(Given material):
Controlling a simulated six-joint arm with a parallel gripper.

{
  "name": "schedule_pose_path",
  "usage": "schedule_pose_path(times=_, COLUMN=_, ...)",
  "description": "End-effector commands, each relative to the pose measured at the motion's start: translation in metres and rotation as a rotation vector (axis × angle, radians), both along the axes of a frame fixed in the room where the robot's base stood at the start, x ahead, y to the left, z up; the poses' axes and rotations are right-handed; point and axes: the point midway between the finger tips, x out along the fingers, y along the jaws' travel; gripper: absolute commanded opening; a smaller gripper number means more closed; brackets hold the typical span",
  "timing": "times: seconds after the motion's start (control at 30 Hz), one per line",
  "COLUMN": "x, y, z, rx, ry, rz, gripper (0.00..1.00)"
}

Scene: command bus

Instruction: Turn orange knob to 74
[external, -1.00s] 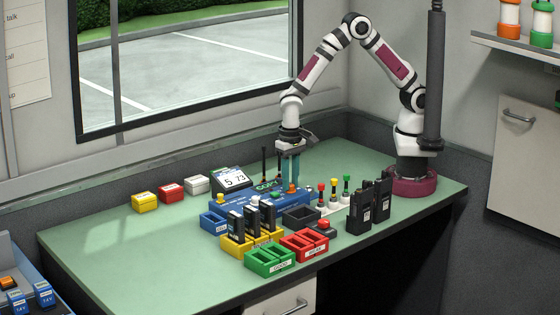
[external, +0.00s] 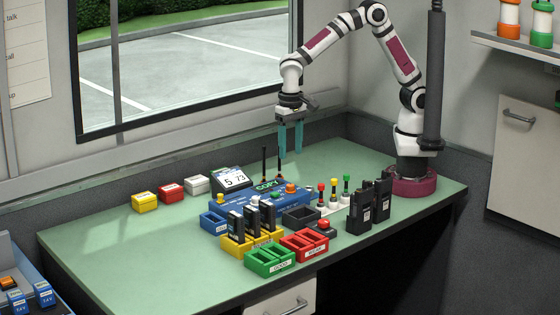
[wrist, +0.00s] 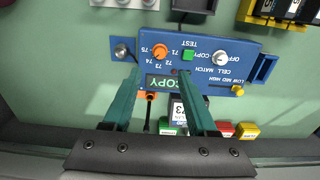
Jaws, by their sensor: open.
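The orange knob (external: 291,188) is on top of the blue console (external: 248,203) on the green bench. In the wrist view the orange knob (wrist: 160,51) has the numbers 71 to 75 around it; its pointer is too small to read. My gripper (external: 291,156) has teal fingers pointing down, open and empty, well above the knob and apart from it. In the wrist view my gripper (wrist: 158,74) frames the console edge just short of the knob. The display (external: 234,179) reads 5 and 73. A green COPY sign (external: 267,185) is lit.
Yellow, red and white boxes (external: 196,184) lie to the left. Black radios (external: 236,226), coloured trays (external: 270,258) and small coloured-top posts (external: 333,190) crowd the front and right.

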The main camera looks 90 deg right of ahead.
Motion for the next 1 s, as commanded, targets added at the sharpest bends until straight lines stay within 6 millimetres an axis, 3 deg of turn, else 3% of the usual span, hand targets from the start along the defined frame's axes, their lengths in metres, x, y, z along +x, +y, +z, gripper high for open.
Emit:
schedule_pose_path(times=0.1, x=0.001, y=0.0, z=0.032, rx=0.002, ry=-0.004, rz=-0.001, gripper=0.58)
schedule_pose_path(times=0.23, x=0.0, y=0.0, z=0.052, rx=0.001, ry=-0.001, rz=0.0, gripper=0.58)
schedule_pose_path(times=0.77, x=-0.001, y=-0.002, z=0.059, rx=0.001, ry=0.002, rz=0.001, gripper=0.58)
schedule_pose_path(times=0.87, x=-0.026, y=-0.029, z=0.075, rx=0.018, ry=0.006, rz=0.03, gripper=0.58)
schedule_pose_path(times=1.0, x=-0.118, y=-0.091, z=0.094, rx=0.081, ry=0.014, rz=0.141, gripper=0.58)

(Instruction):
Print the full listing exactly, dropping the pictures.

(Correct answer):
Controlling a simulated six-joint arm with a parallel gripper.

{
  "name": "schedule_pose_path",
  "usage": "schedule_pose_path(times=_, COLUMN=_, ...)",
  "description": "End-effector commands, each relative to the pose measured at the motion's start: translation in metres and rotation as a rotation vector (axis × angle, radians), both along the axes of a frame fixed in the room where the robot's base stood at the start, x ahead, y to the left, z up; the poses' axes and rotations are right-handed; point and axes: the point midway between the finger tips, x out along the fingers, y along the jaws' travel; gripper: absolute commanded opening; a smaller gripper number means more closed; brackets hold the typical span",
  "timing": "times: seconds after the motion's start (control at 30 Hz), one per line",
  "COLUMN": "x, y, z, rx, ry, rz, gripper (0.00..1.00)"
}

Scene: command bus

Instruction: Turn orange knob to 74
[external, -1.00s] 
[external, +0.00s] 
[wrist, +0.00s] 
Jaws, by their sensor: open.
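The orange knob (external: 291,188) is on top of the blue console (external: 248,203) on the green bench. In the wrist view the orange knob (wrist: 160,51) has the numbers 71 to 75 around it; its pointer is too small to read. My gripper (external: 291,156) has teal fingers pointing down, open and empty, well above the knob and apart from it. In the wrist view my gripper (wrist: 158,74) frames the console edge just short of the knob. The display (external: 234,179) reads 5 and 73. A green COPY sign (external: 267,185) is lit.
Yellow, red and white boxes (external: 196,184) lie to the left. Black radios (external: 236,226), coloured trays (external: 270,258) and small coloured-top posts (external: 333,190) crowd the front and right.

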The main camera looks 90 deg right of ahead.
Motion for the next 1 s, as commanded, targets added at the sharpest bends until straight lines stay within 6 millimetres an axis, 3 deg of turn, else 3% of the usual span, hand targets from the start along the defined frame's axes, their lengths in metres, x, y, z along +x, +y, +z, gripper high for open.
Emit:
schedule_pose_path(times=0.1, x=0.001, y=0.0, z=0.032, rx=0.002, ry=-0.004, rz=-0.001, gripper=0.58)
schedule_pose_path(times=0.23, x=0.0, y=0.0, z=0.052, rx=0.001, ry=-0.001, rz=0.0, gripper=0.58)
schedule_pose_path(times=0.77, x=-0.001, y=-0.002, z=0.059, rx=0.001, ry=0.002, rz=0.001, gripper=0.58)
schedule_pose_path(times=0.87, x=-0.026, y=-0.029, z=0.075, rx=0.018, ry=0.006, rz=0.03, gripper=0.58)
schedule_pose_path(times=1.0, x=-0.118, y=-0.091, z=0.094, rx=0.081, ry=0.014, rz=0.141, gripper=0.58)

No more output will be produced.